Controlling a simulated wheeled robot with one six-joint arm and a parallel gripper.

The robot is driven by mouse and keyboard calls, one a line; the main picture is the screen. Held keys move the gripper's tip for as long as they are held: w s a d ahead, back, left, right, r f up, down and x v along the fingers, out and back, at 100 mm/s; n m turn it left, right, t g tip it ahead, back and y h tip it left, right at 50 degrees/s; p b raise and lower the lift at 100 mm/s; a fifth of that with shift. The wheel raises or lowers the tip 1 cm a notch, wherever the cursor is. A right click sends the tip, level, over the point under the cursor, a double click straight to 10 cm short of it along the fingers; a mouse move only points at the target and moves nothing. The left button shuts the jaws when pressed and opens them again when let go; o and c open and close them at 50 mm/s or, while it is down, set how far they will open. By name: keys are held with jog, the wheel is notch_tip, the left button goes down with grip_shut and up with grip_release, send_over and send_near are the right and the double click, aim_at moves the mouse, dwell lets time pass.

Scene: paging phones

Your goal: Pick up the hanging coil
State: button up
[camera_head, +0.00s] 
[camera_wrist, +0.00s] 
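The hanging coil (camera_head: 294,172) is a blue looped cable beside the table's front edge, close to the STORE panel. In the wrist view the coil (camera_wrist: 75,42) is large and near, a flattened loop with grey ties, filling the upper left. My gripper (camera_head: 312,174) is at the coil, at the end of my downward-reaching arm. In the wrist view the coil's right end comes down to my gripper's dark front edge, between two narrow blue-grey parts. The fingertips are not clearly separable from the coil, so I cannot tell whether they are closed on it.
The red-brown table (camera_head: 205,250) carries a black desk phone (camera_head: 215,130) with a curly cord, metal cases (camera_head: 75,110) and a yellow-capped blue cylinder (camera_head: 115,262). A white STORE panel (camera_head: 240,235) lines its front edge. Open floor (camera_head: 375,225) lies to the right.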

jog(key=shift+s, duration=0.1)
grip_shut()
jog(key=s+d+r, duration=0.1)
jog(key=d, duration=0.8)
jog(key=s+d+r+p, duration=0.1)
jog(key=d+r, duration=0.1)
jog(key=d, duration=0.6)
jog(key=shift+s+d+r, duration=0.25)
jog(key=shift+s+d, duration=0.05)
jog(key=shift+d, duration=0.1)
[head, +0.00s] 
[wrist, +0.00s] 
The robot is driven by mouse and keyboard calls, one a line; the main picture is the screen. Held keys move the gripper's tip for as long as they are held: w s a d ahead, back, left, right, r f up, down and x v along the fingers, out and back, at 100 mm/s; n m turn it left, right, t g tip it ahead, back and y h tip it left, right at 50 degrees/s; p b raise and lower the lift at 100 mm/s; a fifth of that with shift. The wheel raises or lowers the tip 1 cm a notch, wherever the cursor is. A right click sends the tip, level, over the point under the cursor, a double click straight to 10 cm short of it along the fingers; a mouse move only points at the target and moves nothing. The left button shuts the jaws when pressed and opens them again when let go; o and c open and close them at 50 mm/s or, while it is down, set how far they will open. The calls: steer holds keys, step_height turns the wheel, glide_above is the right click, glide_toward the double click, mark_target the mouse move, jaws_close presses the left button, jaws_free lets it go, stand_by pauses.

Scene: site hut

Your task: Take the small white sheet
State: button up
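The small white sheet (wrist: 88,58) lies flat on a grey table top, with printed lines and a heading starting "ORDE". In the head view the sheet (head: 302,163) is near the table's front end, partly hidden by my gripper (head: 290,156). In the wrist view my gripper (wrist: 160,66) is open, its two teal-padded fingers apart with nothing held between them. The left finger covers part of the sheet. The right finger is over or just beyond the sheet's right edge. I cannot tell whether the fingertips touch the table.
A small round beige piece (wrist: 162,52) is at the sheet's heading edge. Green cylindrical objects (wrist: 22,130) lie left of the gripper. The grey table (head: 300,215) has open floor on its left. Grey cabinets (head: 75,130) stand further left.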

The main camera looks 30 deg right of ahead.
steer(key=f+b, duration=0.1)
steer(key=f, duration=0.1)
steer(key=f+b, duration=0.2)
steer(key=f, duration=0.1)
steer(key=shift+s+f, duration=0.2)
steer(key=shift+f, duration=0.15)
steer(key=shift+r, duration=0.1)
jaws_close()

=====

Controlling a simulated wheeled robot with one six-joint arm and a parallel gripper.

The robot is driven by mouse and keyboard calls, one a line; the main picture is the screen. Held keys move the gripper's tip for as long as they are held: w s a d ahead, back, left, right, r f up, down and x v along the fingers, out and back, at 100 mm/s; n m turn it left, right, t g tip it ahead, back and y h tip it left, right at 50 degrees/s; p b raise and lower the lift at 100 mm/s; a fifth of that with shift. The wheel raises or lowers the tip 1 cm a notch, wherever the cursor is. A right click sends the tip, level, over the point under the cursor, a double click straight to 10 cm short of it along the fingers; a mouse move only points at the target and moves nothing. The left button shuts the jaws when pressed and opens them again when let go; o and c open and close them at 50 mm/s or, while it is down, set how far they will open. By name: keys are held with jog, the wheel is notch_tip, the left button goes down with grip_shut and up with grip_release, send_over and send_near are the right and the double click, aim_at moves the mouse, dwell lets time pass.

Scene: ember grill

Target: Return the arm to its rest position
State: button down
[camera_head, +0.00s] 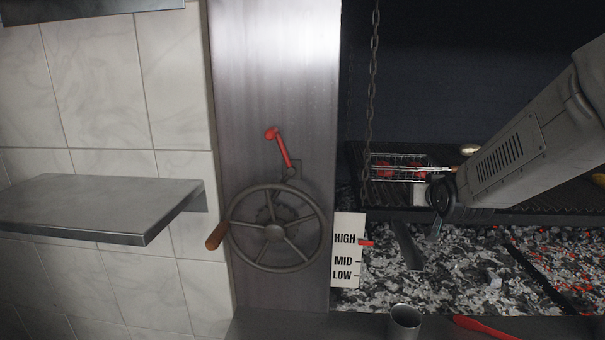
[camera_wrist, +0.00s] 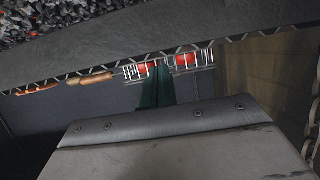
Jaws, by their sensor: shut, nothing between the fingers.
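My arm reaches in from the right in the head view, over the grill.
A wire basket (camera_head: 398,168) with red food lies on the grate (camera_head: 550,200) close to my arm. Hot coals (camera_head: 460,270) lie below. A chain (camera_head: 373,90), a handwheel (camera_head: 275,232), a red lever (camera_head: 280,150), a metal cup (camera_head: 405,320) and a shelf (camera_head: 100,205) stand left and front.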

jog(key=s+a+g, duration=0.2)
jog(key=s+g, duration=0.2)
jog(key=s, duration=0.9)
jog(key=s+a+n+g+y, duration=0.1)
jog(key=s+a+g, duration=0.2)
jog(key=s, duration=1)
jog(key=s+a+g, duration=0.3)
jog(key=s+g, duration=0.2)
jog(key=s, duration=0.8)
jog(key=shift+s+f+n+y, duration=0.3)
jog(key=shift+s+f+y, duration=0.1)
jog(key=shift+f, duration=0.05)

=====

# Task instructions:
List all lines where "Your" occurs.

# Complete response:
Your goal: Pick up the hanging coil
Your task: Take the small white sheet

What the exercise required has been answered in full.